This seems like an old question and I've stumbled that I want to have this capability also.
Because nobody yet mentioned this, if you would have threshold that would validate that the number is below that range ceiling what you can do is store both numbers in one number type by storing their bits separately.
You would store the first number setting the bits as you would in little endian, for the second number you would store the bits in big endian.
Then you can abstract this to working just with bytes as size and the length of a byte depending on your arch, usually 1 byte is 8 bits so that means using lets say uint16 (2 bytes) we can restrict each number to half the space as in each number stored would need to be a uint8.
If we store in a uint8 then both numbers should be represented within 4 bits each.
This would be useful for small numbers because of the obvious restrction..
// Examples
// uint8 - store first number - little endian
[0][0][0][0] [1][1][1][1] = 15 // storing in 4 bits the max value
// uint8 adding value of 3 as second value in big endian
[1][1][0][0] [1][1][1][1]
// uint16 store first number - little endian
[0][0][0][0][0][0][0][0] [1][1][1][1][1][1][1][1] = 255 // storing in 8 bits the max value
so max value is 15 if you store in 4 bits and 255 if you would store in 8 bits, anything stored above that would overflow and corrupt the other stored value.
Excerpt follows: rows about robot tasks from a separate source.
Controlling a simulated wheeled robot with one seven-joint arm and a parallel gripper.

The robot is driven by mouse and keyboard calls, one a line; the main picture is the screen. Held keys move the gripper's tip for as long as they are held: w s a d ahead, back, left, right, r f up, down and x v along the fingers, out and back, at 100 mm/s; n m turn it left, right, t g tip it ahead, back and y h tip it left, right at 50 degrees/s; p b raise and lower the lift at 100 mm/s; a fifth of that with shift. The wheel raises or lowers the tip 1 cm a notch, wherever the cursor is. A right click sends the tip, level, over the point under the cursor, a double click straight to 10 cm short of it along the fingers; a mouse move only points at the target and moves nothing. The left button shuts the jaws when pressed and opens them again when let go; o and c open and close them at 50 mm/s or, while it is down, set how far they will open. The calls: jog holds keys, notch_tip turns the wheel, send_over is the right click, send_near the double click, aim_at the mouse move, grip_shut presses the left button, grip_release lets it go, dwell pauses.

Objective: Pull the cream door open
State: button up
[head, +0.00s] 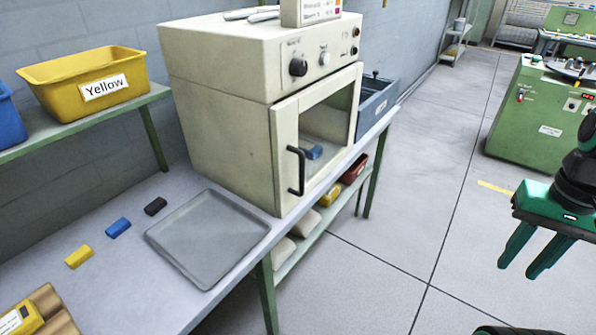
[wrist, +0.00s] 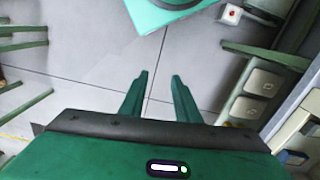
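The cream door (head: 284,155) is on the front of a cream oven-like cabinet (head: 215,110) on the bench. It has a glass window and a black vertical handle (head: 297,171) on its left side. The door looks shut, and a blue block (head: 313,151) shows through the window. My gripper (head: 532,264) is at the far right in the head view, well apart from the handle, over the floor. In the wrist view its two fingers (wrist: 158,82) stand apart with nothing between them. The door does not show clearly in the wrist view.
A grey tray (head: 208,238) lies on the bench in front of the cabinet, beside several small coloured blocks. A yellow bin (head: 88,80) stands on a shelf at left. A lower shelf under the bench holds bags and bins. The floor (head: 400,230) between bench and gripper is clear.

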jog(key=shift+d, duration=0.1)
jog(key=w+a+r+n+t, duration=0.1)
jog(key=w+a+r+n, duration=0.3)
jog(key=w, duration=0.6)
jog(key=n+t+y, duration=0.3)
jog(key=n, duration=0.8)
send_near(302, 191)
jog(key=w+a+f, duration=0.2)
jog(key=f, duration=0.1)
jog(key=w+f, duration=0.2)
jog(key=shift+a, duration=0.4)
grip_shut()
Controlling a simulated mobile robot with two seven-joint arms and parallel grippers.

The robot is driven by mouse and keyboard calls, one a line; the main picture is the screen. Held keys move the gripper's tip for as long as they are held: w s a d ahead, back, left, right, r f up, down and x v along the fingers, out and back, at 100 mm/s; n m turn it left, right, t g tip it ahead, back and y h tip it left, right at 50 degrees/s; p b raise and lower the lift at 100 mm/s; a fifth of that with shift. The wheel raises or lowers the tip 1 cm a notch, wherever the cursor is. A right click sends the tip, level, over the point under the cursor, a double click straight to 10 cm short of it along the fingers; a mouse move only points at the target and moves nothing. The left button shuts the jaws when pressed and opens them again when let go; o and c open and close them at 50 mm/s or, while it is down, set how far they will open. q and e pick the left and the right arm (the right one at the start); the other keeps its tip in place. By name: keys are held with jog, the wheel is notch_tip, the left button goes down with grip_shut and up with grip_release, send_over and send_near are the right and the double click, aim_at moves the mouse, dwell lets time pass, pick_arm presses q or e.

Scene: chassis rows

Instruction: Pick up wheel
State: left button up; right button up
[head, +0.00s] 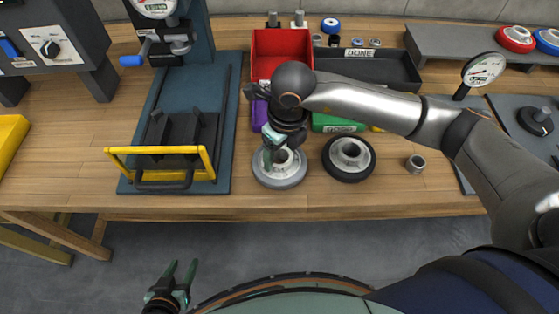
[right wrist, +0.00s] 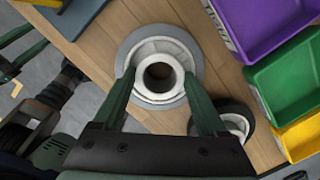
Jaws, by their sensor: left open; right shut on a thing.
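A grey-rimmed wheel (head: 287,181) with a pale hub lies flat at the front of the wooden bench. It also shows in the right wrist view (right wrist: 194,57). My right gripper (head: 273,151) reaches down over it and is shut on its raised hub, with one finger on each side (right wrist: 158,76). I cannot see any gap between the wheel and the bench. A second wheel (head: 365,172), with a black tyre, lies just right of it and shows partly behind a finger in the right wrist view (right wrist: 240,115). My left gripper (head: 175,276) is open and empty, in front of the bench.
A blue-grey base plate with a yellow-handled fixture (head: 208,164) stands left of the wheels. Behind are a red bin (head: 280,42), a purple bin (right wrist: 250,25), a green bin (right wrist: 290,75) and a black DONE tray (head: 395,66). A small metal bushing (head: 415,164) lies at right.

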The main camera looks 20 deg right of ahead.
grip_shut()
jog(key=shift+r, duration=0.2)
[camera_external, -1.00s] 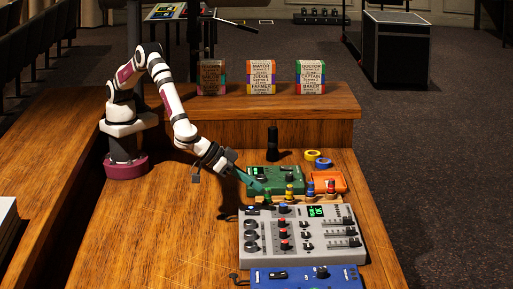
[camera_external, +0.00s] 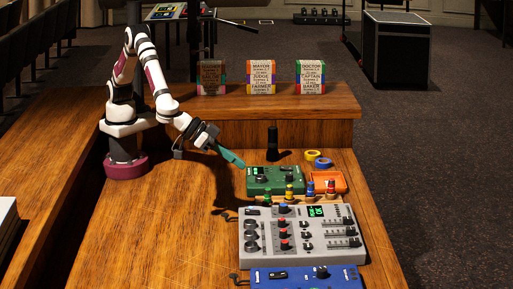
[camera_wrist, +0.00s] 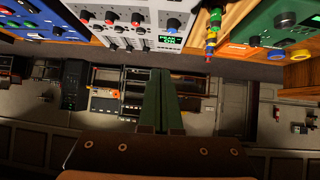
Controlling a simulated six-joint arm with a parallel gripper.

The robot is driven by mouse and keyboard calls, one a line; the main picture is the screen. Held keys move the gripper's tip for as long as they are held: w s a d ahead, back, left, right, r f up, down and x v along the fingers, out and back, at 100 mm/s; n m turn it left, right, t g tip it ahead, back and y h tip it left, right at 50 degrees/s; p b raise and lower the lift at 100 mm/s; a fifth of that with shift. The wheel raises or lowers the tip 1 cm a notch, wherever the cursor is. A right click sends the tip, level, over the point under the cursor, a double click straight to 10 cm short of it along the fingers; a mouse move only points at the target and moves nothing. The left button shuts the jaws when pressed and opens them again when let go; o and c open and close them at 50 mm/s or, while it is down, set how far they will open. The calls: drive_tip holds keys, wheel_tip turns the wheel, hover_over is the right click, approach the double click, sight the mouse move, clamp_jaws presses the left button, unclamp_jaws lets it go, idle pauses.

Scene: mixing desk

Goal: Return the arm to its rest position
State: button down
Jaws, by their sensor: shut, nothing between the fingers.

Obviously treating them as little endian and big endian only works with two numbers when you don't need further partitioning as it helps when thinking about how they are stored. And there might be libraries that automatically help between endianness representation.
But you could partition the bytes in how many slices of bits you want it's just that without using endianness you might need to do more conversion manually.
Partitioning is also in the answer of intotito yet few answers point out that you need a ceiling threshold for your values, else it's just a loaded footgun.